==== GIVEN DATA ====

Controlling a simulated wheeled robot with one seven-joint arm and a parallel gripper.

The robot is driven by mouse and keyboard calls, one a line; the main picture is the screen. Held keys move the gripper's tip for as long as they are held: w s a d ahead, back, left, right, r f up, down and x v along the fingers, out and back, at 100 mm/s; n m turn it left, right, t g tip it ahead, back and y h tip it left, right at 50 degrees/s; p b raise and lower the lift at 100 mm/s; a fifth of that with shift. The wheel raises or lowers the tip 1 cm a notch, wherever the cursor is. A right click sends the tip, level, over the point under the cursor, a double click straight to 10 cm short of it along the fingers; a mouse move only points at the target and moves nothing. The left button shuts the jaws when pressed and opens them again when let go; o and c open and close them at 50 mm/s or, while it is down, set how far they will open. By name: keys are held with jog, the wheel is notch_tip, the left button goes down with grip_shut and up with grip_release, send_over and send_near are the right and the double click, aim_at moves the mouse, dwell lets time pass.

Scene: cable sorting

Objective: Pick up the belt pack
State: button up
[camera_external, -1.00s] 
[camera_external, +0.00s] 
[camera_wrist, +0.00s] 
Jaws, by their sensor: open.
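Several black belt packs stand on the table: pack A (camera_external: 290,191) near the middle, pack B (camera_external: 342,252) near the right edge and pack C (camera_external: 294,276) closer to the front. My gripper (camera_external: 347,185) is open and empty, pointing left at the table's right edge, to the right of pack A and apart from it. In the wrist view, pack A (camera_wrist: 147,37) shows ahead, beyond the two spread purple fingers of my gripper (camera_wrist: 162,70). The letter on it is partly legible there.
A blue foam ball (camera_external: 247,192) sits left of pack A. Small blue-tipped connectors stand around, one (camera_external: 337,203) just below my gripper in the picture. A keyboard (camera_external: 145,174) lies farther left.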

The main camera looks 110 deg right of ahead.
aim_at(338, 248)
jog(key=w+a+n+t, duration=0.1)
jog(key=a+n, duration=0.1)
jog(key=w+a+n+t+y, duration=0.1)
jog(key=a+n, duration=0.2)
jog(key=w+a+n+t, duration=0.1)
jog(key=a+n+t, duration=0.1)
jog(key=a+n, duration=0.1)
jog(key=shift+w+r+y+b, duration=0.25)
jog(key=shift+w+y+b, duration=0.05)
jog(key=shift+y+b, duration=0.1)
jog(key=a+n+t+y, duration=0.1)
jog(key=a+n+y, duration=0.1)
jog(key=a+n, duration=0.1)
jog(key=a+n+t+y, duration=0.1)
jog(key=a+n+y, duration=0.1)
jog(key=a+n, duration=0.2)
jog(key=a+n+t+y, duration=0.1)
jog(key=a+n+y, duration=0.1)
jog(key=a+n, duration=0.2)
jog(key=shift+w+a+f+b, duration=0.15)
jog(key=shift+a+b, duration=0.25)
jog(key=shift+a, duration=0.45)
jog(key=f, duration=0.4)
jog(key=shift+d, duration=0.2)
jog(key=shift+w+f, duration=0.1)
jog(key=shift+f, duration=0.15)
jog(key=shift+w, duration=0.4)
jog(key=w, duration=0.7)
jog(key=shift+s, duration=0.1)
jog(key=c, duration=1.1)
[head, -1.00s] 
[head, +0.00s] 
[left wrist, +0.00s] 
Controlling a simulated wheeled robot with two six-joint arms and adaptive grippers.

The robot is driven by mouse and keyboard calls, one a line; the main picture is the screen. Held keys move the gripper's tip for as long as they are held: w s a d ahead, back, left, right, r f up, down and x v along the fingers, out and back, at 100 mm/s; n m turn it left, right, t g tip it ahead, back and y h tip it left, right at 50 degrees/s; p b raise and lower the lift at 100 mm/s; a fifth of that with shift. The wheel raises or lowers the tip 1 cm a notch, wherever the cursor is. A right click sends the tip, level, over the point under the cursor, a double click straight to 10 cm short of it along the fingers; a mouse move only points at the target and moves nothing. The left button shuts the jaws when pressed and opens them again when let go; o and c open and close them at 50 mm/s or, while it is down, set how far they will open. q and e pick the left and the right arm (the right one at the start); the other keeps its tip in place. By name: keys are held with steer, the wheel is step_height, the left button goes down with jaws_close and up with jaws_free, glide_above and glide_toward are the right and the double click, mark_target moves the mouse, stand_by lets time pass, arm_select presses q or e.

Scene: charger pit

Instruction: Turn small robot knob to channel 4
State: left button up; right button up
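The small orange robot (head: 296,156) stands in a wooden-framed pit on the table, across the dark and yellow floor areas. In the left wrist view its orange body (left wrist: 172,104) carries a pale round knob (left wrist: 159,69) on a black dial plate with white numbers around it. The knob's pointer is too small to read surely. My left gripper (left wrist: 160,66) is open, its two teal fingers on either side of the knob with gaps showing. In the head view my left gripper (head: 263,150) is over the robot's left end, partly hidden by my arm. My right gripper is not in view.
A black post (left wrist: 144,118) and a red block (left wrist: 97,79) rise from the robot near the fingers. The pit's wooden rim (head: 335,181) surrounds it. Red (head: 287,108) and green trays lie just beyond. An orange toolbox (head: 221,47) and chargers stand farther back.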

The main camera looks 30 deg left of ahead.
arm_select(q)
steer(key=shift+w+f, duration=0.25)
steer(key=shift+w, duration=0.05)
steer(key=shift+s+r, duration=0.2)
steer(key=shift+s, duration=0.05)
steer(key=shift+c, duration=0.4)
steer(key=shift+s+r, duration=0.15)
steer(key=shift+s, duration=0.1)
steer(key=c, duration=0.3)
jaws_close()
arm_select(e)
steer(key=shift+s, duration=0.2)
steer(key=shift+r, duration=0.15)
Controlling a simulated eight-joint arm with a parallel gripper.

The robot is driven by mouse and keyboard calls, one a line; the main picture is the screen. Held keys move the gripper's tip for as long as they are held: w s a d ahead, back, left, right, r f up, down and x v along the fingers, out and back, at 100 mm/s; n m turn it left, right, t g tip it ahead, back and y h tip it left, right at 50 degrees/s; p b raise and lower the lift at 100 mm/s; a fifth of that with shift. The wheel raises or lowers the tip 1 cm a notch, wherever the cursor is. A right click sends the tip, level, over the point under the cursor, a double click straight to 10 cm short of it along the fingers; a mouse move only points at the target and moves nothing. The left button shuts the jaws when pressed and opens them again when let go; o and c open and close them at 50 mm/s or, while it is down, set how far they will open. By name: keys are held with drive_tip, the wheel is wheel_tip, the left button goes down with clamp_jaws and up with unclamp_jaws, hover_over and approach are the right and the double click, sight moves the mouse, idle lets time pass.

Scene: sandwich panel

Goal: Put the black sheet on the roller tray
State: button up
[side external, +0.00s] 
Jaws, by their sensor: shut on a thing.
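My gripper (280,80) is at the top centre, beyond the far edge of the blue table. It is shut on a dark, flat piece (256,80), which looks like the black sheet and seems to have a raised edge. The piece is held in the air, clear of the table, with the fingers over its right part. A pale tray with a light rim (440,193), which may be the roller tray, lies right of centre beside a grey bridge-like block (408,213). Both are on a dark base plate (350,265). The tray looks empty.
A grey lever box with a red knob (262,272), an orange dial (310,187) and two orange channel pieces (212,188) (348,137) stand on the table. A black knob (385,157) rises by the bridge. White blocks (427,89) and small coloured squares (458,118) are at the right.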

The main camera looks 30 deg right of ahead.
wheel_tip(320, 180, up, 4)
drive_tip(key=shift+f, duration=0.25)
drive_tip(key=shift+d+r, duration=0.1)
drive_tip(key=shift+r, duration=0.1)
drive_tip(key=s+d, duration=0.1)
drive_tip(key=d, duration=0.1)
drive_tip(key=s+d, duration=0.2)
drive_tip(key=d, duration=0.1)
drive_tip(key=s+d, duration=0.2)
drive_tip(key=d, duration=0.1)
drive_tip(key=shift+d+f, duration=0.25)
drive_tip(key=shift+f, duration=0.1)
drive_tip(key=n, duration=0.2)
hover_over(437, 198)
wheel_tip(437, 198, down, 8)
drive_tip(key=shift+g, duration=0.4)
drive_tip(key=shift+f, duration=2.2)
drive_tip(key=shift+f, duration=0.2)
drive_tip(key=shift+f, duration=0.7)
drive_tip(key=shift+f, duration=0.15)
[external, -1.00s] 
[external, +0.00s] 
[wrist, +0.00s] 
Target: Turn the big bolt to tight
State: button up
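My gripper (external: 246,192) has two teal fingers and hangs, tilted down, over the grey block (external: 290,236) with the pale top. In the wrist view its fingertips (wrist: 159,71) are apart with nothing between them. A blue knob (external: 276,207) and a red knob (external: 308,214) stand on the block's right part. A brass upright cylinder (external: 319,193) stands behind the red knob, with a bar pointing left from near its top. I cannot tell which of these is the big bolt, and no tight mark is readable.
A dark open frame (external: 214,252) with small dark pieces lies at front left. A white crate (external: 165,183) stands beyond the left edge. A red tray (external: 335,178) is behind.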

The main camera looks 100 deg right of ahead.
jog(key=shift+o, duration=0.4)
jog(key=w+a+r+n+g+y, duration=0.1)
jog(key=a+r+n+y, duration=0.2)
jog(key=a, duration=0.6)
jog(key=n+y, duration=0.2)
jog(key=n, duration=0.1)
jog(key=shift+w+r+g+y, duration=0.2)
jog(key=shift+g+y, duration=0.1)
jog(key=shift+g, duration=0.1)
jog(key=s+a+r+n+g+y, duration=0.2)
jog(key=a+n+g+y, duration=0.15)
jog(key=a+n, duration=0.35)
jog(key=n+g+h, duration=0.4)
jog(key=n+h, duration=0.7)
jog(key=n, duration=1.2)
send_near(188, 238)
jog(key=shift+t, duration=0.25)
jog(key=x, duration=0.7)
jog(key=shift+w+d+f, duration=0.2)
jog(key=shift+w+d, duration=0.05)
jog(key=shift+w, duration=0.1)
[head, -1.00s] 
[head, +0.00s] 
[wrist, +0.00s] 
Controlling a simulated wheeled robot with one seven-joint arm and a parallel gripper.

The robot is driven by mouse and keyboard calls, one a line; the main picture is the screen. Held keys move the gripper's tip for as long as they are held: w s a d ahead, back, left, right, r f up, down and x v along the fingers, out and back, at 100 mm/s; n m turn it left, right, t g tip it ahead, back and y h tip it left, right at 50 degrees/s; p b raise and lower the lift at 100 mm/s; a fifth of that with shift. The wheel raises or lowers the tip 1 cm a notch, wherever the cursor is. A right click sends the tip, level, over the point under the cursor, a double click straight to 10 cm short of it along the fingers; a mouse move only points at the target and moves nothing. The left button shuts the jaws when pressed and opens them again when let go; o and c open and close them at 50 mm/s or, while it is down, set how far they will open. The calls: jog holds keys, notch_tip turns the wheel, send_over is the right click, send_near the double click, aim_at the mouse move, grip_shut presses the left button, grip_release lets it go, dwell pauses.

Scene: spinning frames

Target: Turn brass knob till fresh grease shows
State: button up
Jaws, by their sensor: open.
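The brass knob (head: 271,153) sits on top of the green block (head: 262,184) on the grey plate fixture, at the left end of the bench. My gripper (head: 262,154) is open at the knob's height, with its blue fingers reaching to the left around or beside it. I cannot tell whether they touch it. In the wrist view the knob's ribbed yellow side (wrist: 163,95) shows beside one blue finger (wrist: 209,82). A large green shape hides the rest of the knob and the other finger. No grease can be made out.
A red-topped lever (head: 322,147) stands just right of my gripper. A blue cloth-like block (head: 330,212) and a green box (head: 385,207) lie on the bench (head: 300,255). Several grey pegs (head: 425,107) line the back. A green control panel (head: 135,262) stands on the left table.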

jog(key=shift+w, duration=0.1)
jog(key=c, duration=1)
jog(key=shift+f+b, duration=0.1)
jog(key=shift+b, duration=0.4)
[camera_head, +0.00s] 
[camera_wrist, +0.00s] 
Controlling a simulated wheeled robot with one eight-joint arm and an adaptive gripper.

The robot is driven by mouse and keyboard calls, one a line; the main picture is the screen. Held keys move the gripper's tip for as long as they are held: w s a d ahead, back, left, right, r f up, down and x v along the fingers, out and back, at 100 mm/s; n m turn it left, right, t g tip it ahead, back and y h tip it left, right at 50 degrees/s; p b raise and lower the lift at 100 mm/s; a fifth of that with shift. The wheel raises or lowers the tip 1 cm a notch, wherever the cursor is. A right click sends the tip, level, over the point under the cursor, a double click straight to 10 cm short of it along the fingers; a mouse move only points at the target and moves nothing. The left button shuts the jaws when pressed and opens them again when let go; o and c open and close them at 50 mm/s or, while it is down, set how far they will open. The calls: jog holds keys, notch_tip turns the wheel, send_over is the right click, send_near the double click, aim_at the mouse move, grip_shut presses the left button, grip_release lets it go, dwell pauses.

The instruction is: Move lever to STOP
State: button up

====

§ **INSTRUCTIONS TO FOLLOW**
Start with the line that holds "[side external, +0.00s]" and finish with the line that holds "Target: Turn the big bolt to tight". Transcribe each line in between exactly, and those two as well.

§ **TASK RESULT**
[side external, +0.00s] 
Jaws, by their sensor: shut on a thing.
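My gripper (280,80) is at the top centre, beyond the far edge of the blue table. It is shut on a dark, flat piece (256,80), which looks like the black sheet and seems to have a raised edge. The piece is held in the air, clear of the table, with the fingers over its right part. A pale tray with a light rim (440,193), which may be the roller tray, lies right of centre beside a grey bridge-like block (408,213). Both are on a dark base plate (350,265). The tray looks empty.
A grey lever box with a red knob (262,272), an orange dial (310,187) and two orange channel pieces (212,188) (348,137) stand on the table. A black knob (385,157) rises by the bridge. White blocks (427,89) and small coloured squares (458,118) are at the right.

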The main camera looks 30 deg right of ahead.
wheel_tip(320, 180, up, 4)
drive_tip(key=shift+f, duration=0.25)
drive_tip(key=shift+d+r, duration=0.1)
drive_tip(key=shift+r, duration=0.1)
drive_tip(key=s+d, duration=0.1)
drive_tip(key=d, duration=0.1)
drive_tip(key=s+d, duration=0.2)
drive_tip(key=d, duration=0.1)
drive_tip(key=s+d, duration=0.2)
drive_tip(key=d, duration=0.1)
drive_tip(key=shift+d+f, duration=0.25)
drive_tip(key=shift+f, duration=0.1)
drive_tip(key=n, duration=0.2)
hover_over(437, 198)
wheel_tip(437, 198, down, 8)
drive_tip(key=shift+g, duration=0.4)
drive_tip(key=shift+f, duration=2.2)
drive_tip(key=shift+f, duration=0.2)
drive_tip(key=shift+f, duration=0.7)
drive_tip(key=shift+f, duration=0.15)
[external, -1.00s] 
[external, +0.00s] 
[wrist, +0.00s] 
Target: Turn the big bolt to tight

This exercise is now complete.